_TASK TO CARRY OUT_
Read the data and repeat all of it exactly.

______________________________

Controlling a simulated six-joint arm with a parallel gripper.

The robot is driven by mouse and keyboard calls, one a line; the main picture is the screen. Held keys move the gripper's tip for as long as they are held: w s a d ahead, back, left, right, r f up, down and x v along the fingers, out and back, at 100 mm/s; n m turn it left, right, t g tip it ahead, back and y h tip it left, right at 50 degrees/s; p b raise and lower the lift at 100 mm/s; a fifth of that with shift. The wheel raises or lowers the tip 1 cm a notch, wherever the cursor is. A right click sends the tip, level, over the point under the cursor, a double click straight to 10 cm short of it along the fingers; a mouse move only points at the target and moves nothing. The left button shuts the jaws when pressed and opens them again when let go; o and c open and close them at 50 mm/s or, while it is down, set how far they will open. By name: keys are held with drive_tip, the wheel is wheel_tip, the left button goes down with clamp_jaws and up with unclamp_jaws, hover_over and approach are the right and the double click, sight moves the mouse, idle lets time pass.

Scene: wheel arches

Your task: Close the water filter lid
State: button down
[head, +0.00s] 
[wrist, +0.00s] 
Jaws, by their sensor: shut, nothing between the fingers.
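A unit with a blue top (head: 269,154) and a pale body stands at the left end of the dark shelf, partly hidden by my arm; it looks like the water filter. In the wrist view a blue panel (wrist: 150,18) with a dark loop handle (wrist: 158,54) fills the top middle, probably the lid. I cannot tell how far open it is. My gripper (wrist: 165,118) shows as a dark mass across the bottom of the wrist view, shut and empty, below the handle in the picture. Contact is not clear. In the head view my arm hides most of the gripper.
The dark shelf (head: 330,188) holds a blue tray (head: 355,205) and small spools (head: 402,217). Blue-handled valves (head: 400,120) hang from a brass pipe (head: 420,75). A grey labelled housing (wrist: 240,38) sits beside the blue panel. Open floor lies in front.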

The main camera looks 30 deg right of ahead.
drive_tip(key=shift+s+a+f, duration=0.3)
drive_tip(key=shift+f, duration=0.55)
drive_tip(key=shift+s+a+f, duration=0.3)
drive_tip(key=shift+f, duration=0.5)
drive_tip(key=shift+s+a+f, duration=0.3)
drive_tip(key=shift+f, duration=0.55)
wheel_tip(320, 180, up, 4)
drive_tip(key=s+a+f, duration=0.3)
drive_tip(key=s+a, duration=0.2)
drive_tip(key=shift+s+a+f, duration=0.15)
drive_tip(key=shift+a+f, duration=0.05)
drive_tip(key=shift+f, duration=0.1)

______________________________

_CORRECT ANSWER_
Controlling a simulated six-joint arm with a parallel gripper.

The robot is driven by mouse and keyboard calls, one a line; the main picture is the screen. Held keys move the gripper's tip for as long as they are held: w s a d ahead, back, left, right, r f up, down and x v along the fingers, out and back, at 100 mm/s; n m turn it left, right, t g tip it ahead, back and y h tip it left, right at 50 degrees/s; p b raise and lower the lift at 100 mm/s; a fifth of that with shift. The wheel raises or lowers the tip 1 cm a notch, wherever the cursor is. A right click sends the tip, level, over the point under the cursor, a double click straight to 10 cm short of it along the fingers; a mouse move only points at the target and moves nothing. The left button shuts the jaws when pressed and opens them again when let go; o and c open and close them at 50 mm/s or, while it is down, set how far they will open. By name: keys are held with drive_tip, the wheel is wheel_tip, the left button goes down with clamp_jaws and up with unclamp_jaws, hover_over and approach are the right and the double click, sight moves the mouse, idle lets time pass.

Scene: wheel arches

Your task: Close the water filter lid
State: button down
[head, +0.00s] 
[wrist, +0.00s] 
Jaws, by their sensor: shut, nothing between the fingers.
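A unit with a blue top (head: 269,154) and a pale body stands at the left end of the dark shelf, partly hidden by my arm; it looks like the water filter. In the wrist view a blue panel (wrist: 150,18) with a dark loop handle (wrist: 158,54) fills the top middle, probably the lid. I cannot tell how far open it is. My gripper (wrist: 165,118) shows as a dark mass across the bottom of the wrist view, shut and empty, below the handle in the picture. Contact is not clear. In the head view my arm hides most of the gripper.
The dark shelf (head: 330,188) holds a blue tray (head: 355,205) and small spools (head: 402,217). Blue-handled valves (head: 400,120) hang from a brass pipe (head: 420,75). A grey labelled housing (wrist: 240,38) sits beside the blue panel. Open floor lies in front.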

The main camera looks 30 deg right of ahead.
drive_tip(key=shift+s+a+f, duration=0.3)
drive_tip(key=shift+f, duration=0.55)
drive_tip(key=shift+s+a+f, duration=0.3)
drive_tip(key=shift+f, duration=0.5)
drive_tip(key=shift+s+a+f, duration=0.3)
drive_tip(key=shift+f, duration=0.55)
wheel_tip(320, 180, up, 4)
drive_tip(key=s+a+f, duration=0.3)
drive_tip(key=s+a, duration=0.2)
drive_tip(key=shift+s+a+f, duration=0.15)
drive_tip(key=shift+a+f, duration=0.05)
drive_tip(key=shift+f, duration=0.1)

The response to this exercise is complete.